The good news was none of these things. The good news was that God was still in charge. “This mess that you see around you,” the preachers told them, “is the Kingdom of God. He has not forgotten you. He is in control, still in his holy temple, still seated on his heavenly throne. Not only that, but you yourselves are the light of this kingdom. You are the salt that preserves the world and makes it palatable. He still holds you in the palm of his hand, and no power in Heaven or Earth can take you away from him.”
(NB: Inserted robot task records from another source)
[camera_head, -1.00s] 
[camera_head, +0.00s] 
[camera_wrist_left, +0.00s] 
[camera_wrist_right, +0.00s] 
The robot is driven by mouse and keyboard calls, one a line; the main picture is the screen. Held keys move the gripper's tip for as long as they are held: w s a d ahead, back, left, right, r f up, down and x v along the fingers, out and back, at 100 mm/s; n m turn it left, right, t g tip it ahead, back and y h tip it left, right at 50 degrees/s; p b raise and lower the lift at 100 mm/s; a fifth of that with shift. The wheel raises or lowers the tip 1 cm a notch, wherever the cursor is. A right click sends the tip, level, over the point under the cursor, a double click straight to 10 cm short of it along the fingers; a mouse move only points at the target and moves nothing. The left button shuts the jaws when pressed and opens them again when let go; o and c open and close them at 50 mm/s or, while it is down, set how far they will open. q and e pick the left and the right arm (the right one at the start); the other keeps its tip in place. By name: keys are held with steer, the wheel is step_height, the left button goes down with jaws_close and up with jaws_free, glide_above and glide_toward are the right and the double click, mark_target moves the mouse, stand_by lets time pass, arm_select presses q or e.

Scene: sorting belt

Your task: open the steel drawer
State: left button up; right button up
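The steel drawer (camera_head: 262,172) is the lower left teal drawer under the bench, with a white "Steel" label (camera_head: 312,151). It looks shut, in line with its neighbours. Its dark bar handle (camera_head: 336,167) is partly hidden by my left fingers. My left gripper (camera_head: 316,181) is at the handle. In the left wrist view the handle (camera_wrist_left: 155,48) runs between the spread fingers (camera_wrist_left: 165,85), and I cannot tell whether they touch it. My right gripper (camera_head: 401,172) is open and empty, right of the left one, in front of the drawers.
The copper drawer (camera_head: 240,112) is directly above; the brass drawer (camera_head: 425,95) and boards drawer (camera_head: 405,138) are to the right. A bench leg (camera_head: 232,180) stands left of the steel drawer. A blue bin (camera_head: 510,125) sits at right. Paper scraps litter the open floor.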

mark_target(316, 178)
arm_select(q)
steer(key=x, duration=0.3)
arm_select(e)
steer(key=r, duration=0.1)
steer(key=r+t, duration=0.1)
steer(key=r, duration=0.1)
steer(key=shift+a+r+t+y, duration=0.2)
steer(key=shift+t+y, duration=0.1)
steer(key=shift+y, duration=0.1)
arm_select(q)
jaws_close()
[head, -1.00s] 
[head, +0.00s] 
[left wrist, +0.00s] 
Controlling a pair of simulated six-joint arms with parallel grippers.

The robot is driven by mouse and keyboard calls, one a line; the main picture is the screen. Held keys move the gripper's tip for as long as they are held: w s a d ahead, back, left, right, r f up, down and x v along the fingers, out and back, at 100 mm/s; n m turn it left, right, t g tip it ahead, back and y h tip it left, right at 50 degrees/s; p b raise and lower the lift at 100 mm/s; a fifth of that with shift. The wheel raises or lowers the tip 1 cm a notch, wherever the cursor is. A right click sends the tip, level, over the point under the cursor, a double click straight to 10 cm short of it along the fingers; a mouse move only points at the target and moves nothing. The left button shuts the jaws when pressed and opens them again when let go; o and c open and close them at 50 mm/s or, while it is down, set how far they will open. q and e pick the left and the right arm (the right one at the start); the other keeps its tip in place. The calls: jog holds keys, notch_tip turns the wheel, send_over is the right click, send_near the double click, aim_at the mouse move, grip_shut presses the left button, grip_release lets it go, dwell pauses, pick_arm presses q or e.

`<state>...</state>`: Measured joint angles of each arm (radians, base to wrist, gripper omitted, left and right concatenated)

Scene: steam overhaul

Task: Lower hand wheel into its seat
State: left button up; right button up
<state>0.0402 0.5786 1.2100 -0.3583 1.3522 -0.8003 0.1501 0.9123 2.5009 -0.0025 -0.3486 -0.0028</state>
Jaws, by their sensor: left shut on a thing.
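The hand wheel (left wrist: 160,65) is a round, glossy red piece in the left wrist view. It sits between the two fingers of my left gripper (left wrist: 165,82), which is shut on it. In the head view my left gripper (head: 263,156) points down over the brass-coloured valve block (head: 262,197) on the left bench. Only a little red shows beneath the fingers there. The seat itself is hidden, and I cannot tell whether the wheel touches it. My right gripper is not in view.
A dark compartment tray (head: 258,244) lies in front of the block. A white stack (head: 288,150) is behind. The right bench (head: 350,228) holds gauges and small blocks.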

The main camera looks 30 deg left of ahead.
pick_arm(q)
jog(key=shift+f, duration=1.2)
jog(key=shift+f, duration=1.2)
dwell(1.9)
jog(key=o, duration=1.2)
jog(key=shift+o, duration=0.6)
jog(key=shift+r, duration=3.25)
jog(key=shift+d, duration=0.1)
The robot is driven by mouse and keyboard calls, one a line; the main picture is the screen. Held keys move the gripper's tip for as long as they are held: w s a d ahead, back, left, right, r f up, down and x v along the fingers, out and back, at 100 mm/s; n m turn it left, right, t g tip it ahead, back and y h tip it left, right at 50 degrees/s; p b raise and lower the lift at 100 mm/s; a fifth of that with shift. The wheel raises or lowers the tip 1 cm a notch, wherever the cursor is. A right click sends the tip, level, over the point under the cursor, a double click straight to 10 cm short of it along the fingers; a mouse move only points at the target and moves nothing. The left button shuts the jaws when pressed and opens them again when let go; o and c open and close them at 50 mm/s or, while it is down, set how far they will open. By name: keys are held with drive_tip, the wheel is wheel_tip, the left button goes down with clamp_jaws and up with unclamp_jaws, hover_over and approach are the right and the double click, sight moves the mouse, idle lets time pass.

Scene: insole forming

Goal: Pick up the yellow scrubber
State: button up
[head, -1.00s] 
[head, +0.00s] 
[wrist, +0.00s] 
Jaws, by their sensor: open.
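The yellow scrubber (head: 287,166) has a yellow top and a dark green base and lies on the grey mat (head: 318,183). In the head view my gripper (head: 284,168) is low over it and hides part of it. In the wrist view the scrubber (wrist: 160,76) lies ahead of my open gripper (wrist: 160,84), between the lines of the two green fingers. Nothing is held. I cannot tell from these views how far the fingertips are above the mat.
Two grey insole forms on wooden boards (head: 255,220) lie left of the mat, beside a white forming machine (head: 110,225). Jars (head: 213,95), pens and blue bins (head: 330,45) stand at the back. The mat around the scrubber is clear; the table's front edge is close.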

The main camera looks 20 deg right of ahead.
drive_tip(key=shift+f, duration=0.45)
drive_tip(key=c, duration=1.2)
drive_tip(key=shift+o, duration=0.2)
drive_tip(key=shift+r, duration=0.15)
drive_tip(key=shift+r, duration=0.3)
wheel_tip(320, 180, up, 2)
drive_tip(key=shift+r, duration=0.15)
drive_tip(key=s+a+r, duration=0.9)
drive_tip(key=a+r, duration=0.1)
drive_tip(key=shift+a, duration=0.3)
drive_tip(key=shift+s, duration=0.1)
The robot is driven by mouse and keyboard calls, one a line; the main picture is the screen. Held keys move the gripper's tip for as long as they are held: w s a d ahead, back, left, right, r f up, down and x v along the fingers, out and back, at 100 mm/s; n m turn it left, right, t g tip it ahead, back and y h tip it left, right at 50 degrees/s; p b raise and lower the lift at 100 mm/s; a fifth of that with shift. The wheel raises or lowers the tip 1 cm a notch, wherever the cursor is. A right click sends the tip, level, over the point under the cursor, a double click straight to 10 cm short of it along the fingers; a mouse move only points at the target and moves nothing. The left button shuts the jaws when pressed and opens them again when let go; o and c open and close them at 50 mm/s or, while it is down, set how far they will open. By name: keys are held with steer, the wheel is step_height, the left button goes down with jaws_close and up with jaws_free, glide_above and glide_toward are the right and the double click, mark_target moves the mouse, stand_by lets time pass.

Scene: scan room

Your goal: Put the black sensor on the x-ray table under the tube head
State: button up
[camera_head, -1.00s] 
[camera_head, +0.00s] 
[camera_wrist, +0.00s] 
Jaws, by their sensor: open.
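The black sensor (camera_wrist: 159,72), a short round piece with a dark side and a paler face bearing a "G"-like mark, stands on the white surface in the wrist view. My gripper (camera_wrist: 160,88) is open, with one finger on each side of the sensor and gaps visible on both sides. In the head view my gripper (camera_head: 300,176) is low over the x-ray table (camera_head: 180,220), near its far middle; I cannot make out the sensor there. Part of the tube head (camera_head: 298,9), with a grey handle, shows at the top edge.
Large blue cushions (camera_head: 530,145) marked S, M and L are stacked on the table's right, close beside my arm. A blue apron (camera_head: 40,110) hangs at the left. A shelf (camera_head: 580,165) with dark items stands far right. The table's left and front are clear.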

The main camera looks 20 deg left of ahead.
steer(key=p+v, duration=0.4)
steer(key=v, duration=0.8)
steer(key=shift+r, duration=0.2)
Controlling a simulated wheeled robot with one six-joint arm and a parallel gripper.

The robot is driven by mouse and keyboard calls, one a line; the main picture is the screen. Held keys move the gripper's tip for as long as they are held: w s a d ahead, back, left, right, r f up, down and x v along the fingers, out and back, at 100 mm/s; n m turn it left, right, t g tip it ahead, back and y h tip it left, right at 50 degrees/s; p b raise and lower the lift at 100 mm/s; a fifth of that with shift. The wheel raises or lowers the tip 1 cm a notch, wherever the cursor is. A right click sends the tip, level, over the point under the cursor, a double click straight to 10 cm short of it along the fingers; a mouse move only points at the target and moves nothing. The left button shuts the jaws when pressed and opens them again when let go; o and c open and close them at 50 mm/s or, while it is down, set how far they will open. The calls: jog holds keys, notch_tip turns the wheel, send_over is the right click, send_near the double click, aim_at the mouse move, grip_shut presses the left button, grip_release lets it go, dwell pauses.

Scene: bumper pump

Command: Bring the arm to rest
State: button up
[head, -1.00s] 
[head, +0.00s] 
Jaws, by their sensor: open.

It is one of the great wonders of the Bible that, when Jesus preached this message, despite what the people saw around them, in their society, in their own lives, many of them believed him. They believed that a world of apparent chaos, ruled by a loving God, was better than anything they could contrive by their own wisdom. When it seems that our world is falling apart, the best thing we can do is to believe that God’s perspective is better than our own. When Peter was speaking to Cornelius in Acts 10, he summarized the life of Jesus by saying, “He went about doing good.” We cannot fix this world. We cannot make the problems go away, or fix the broken institutions that perpetuate them. But we can do good. In whatever way we can find, with whatever power we have, we can choose to do good. If we all did that, we might believe that the world would become better. But whether it would or not, we can choose to do good, to bless the people we come into contact with. We can choose to trust God to be in control, and to cooperate with him in whatever way we can manage.